*Provided data*:
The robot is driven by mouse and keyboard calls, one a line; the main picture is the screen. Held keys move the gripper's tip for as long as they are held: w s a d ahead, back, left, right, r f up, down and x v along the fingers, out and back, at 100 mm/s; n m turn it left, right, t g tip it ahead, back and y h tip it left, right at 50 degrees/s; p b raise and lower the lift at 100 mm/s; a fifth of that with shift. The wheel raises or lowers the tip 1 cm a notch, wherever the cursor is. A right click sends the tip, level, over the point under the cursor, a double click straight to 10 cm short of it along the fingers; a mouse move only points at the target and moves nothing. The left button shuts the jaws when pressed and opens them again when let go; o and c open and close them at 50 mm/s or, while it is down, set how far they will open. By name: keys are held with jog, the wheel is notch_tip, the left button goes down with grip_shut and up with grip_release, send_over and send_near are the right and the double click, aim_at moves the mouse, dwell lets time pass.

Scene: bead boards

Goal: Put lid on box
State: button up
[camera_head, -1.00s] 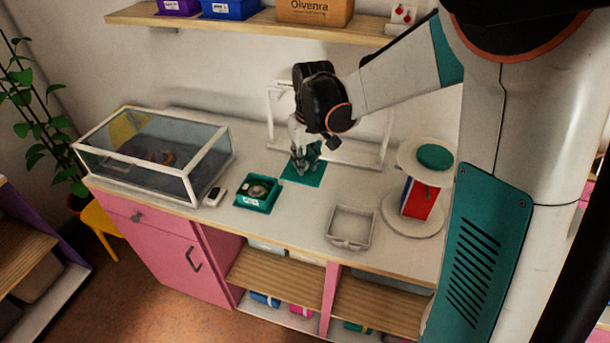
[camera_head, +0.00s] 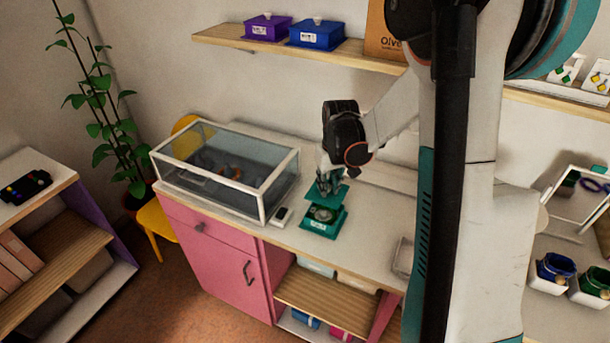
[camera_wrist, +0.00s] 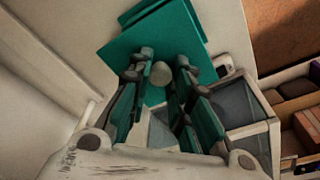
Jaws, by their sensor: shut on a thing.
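My gripper (camera_head: 328,186) is shut on the knob of a flat, square teal lid (camera_head: 341,192). The teal box (camera_head: 323,232) stands open on the white counter, with small contents showing inside. In the head view the held lid lies just above the box's back edge in the picture and leaves most of the opening uncovered. In the wrist view my gripper (camera_wrist: 160,80) has its fingers on both sides of the pale round knob, with the lid (camera_wrist: 125,52) beneath. A teal edge of the box (camera_wrist: 140,10) shows past the lid. The exact height gap is unclear.
A glass case with a white frame (camera_head: 268,205) stands left of the box. A small white-and-black device (camera_head: 281,217) lies between them. A light tray (camera_head: 403,258) is partly hidden by my arm at right. A shelf (camera_head: 270,44) with purple and blue boxes hangs above.

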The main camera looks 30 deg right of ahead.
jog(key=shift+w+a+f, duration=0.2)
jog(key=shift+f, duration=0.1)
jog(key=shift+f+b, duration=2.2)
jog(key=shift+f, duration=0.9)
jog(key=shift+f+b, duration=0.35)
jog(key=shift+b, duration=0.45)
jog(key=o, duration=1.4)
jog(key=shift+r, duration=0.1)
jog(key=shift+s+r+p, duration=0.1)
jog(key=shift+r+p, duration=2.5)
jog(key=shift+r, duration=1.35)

*Task statement*: Scan the material above for the string "button" and return the lines that hold it.

*Full answer*:
The robot is driven by mouse and keyboard calls, one a line; the main picture is the screen. Held keys move the gripper's tip for as long as they are held: w s a d ahead, back, left, right, r f up, down and x v along the fingers, out and back, at 100 mm/s; n m turn it left, right, t g tip it ahead, back and y h tip it left, right at 50 degrees/s; p b raise and lower the lift at 100 mm/s; a fifth of that with shift. The wheel raises or lowers the tip 1 cm a notch, wherever the cursor is. A right click sends the tip, level, over the point under the cursor, a double click straight to 10 cm short of it along the fingers; a mouse move only points at the target and moves nothing. The left button shuts the jaws when pressed and opens them again when let go; o and c open and close them at 50 mm/s or, while it is down, set how far they will open. By name: keys are held with jog, the wheel is notch_tip, the left button goes down with grip_shut and up with grip_release, send_over and send_near are the right and the double click, aim_at moves the mouse, dwell lets time pass.
State: button up

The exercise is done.